DMO raises N1.19trn after investors oversubscribe N600bn offer

Debt Management office (DMO

The Debt Management Office (DMO) recorded robust investor demand at Wednesday’s Nigerian Treasury Bills (NTB) primary market auction, with subscriptions remaining more than five times the amount offered.

According to the results of the auction, the DMO offered N600 billion across the 91-day, 182-day and 364-day tenors.

However, total subscriptions surged to N3.03 trillion, translating to a bid-to-offer ratio of 5.1 times underscoring the strong interest from banks, pension fund managers, asset managers and other institutional investors seeking relatively risk-free investment opportunities.

Riding on the robust demand, the DMO allotted N1.19 trillion, nearly double the initial offer size, resulting in a bid-to-cover ratio of 2.5 times.  The larger allotment reflects the government’s continued strategy of taking advantage of favourable market conditions to meet its short-term funding requirements while satisfying investor demand.

Auction results showed mixed movements in stop rates across the three maturities. The stop rate on the benchmark 364-day bill declined by 4 basis points to 17.66 per cent from 17.70 per cent at the previous auction, indicating investors were willing to accept slightly lower yields in exchange for locking in longer-term returns.

Meanwhile, stop rates on the 91-day and 182-day instruments were unchanged at 16.30 per cent and 16.50 per cent, respectively, suggesting that pricing at the shorter end of the curve remains relatively stable despite strong demand.

Experts said the outcome reflects the abundance of liquidity in the financial system following recent inflows from maturing securities and coupon payments, which have continued to support aggressive bidding at primary market auctions.

They noted that institutional investors are also maintaining strong allocations to Treasury Bills as they balance portfolio risk while awaiting clearer signals on the direction of monetary policy and inflation in the second half of the year.

The slight moderation in the one-year stop rate also points to improving investor confidence that interest rates may have peaked, particularly as inflationary pressures continue to ease gradually and the Central Bank of Nigeria (CBN) maintains a cautious but supportive monetary policy stance.

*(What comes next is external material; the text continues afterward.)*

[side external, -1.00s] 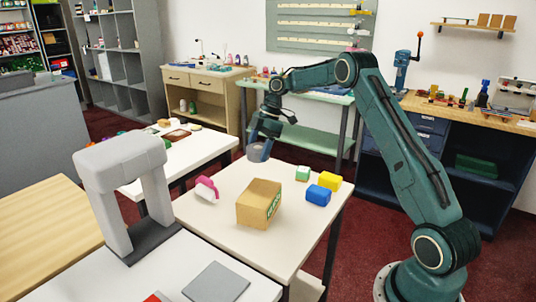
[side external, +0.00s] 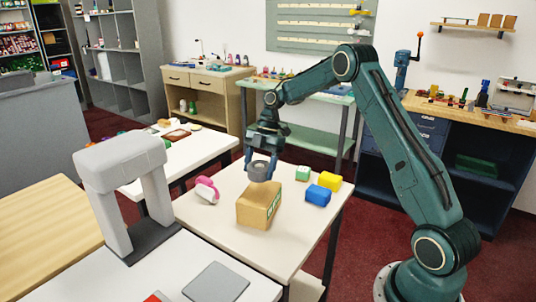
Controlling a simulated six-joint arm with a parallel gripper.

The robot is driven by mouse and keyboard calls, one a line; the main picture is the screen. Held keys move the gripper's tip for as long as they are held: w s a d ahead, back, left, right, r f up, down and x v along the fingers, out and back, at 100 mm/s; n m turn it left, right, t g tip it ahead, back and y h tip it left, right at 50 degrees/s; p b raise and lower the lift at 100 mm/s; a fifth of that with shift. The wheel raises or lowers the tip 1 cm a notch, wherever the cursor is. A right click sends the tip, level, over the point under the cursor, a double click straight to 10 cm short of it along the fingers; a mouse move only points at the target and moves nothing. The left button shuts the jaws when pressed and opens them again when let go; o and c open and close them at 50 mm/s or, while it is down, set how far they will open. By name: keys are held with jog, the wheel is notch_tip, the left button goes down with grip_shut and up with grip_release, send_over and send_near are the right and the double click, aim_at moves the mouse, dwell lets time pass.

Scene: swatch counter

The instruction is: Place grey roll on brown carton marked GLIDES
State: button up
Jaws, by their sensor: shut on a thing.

Market participants said treasury Bills remain attractive despite the modest decline in yields, given their relatively low risk profile compared with other investment instruments. The securities also continue to provide competitive real returns for investors seeking liquidity and capital preservation in an uncertain macroeconomic environment.

The strong subscription level further reinforces expectations that demand for government securities will remain resilient in the near term, supported by healthy banking system liquidity, limited supply of alternative fixed-income assets and continued participation by institutional investors.

Looking ahead, analysts expect yields to remain broadly stable in the coming auctions, although the pace of any further decline will likely depend on liquidity conditions, inflation trends and the CBN’s monetary policy decisions.

They added that the DMO may continue to increase allotments at future auctions if demand remains elevated, allowing the government to efficiently finance its short-term borrowing programme while keeping funding costs under control.